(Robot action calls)
============================================================
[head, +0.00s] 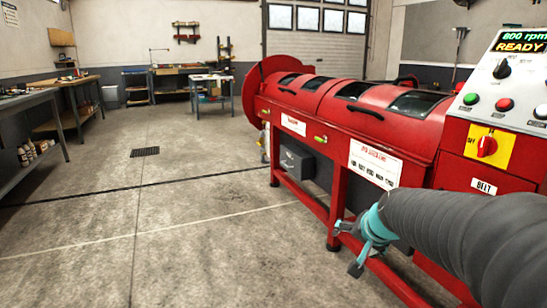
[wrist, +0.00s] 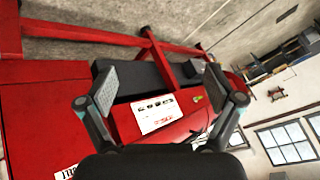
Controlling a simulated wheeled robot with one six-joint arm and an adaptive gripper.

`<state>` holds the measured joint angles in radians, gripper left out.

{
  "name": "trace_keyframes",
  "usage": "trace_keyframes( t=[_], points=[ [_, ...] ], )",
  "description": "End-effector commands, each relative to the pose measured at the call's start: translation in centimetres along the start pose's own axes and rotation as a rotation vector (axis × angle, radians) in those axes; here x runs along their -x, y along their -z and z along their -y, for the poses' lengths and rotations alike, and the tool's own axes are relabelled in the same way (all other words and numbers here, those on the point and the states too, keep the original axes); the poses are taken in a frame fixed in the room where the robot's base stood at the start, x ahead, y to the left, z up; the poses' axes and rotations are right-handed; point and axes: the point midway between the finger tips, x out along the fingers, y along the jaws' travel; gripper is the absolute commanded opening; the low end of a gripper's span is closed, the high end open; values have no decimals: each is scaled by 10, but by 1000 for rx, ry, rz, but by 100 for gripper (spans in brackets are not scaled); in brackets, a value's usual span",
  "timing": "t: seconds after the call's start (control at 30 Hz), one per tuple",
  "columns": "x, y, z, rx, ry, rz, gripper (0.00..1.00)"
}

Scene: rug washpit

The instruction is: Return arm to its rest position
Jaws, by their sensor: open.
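My gripper (head: 347,247) is at the lower right of the head view, at the end of my grey-sleeved arm. Its teal fingers are spread apart and hold nothing. In the wrist view my gripper (wrist: 163,88) shows two dark fingers with grey pads, wide apart. The red machine (head: 320,110) stands beyond and beside it. In the wrist view the red machine (wrist: 55,115) appears sideways, with a white label (wrist: 155,114) seen between the fingers. I cannot tell how far the fingers are from the machine.
A control panel (head: 510,90) with a red switch (head: 487,146) on a yellow plate is at the right; its display reads "800 rpm READY". Workbenches (head: 40,98) line the left and back. A floor drain (head: 145,152) lies in the open concrete floor (head: 90,215) on the left.

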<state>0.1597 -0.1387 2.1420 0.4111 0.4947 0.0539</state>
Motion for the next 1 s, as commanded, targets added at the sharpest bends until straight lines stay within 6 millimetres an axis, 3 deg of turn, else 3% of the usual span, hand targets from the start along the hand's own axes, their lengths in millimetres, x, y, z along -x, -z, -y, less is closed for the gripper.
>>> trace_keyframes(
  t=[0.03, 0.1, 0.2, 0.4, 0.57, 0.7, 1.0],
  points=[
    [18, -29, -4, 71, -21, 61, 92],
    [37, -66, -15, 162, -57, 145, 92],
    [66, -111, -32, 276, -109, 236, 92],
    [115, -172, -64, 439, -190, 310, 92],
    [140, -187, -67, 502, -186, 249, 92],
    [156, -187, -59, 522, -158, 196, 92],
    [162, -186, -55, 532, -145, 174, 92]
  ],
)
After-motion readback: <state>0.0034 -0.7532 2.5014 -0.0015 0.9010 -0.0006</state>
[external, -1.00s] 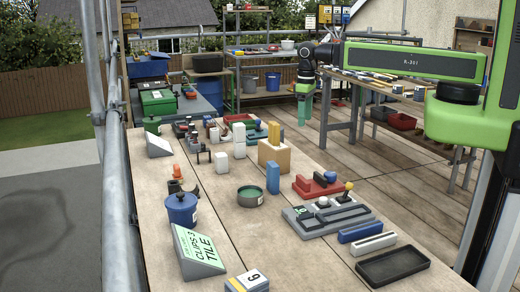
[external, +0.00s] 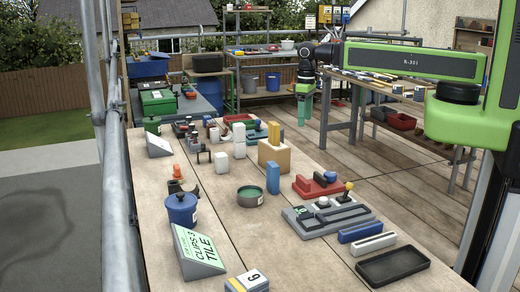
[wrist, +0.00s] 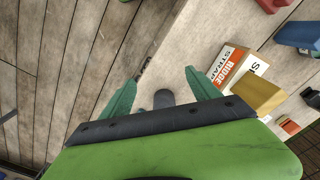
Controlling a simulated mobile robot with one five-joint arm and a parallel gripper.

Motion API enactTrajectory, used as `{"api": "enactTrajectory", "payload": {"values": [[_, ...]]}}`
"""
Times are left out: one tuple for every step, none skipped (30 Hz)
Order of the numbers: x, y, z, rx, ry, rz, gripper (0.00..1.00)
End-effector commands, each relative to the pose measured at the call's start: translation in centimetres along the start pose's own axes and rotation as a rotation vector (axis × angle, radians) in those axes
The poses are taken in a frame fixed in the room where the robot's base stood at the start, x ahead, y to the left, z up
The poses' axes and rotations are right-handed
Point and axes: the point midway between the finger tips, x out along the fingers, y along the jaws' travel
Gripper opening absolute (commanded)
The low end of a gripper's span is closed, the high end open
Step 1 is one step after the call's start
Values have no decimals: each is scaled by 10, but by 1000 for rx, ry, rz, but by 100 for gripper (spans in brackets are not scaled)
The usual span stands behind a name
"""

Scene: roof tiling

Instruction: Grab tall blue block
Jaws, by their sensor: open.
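A tall upright block (external: 273,178) stands on the bench in the external view, right of a round green dish. A long blue block (external: 358,231) lies low near the right edge. My gripper (external: 303,108) hangs fingers down at the back, apart from the tall block and by the bench's far right edge. In the wrist view my gripper's (wrist: 162,92) two teal fingers are spread with nothing held. I cannot pick out the tall block in the wrist view.
A cardboard box (external: 265,158) with yellow pieces stands behind the tall block; the wrist view shows a similar lettered box (wrist: 238,62) right of the fingers. The round dish (external: 250,197) and grey tray of parts (external: 310,230) flank the block. Bare bench lies in front.

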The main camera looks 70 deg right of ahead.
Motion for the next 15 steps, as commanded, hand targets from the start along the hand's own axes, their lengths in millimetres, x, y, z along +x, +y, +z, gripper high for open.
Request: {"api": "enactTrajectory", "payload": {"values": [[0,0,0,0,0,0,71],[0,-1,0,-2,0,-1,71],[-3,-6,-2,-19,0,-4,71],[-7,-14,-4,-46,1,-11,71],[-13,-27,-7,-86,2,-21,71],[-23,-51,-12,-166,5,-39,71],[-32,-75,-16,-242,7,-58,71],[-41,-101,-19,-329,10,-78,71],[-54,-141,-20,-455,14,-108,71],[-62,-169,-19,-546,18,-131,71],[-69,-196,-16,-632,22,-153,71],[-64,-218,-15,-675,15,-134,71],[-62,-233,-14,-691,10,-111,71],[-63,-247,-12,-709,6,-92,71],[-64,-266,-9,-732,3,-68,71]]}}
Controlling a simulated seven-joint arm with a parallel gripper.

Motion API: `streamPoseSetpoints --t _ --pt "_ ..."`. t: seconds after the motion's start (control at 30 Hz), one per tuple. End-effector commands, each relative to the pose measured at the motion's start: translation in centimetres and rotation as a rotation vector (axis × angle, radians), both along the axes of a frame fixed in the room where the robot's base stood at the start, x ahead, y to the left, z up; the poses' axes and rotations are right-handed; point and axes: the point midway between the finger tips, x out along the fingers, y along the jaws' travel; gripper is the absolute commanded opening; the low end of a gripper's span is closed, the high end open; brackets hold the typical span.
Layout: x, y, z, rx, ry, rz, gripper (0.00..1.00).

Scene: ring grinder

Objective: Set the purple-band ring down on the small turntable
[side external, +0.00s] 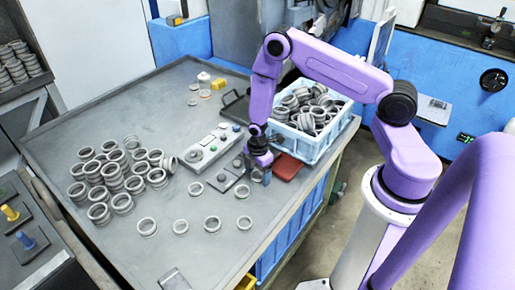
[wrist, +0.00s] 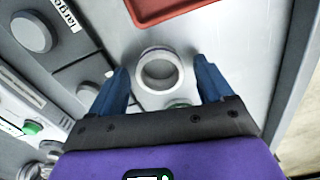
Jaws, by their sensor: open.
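In the wrist view a pale metal ring (wrist: 160,72) with a thin purplish line along its far rim lies between and slightly ahead of my blue fingertips. My gripper (wrist: 161,66) is open, with a finger on each side of the ring and visible gaps. In the side view my gripper (side external: 262,178) is low over the table's right part and hides what is beneath it. A small greenish round piece (wrist: 178,103) shows just below the ring, partly hidden by my gripper. I cannot tell for certain which part is the small turntable.
A red tray (side external: 287,167) lies just right of my gripper, with a blue crate (side external: 328,148) of rings behind. A control box (side external: 208,148) stands left. Piled rings (side external: 112,180) cover the table's left; the front middle (side external: 190,255) is mostly clear.

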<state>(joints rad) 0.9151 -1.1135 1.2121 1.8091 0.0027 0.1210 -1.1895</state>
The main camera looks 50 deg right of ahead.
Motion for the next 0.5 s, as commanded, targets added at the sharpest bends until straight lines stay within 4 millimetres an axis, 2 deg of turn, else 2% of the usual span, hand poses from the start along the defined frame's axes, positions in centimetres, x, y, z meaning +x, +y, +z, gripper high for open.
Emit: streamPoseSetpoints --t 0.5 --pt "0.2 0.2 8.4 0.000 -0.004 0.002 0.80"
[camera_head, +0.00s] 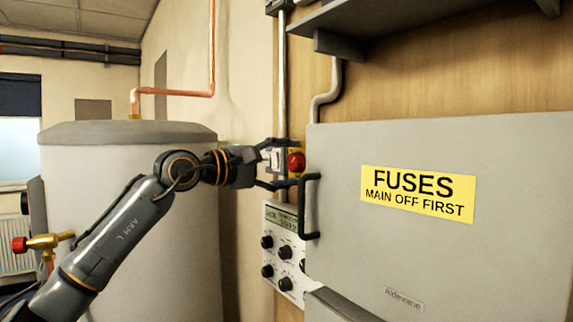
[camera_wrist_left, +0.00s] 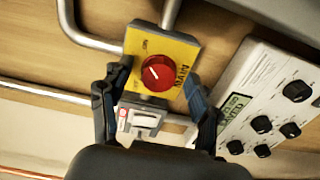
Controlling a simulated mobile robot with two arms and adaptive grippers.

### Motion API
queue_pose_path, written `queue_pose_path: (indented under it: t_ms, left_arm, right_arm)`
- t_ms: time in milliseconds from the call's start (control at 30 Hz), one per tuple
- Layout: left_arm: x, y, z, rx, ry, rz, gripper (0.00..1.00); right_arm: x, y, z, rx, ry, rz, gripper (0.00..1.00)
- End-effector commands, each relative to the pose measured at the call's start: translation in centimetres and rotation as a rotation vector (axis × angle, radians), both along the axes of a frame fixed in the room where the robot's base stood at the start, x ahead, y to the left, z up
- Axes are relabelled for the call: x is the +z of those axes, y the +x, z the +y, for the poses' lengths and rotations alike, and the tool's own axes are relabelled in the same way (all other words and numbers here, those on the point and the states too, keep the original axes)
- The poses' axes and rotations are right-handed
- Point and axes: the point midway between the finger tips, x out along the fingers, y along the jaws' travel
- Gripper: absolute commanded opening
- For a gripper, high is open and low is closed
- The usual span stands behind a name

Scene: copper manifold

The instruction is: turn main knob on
============================================================
> _Task requirements_:
Your task is to repeat exactly the lines from the one that contains "Scene: rug washpit" through the one that contains "The instruction is: Return", with both end lines included.

> _In response_:
Scene: rug washpit

The instruction is: Return arm to its rest position

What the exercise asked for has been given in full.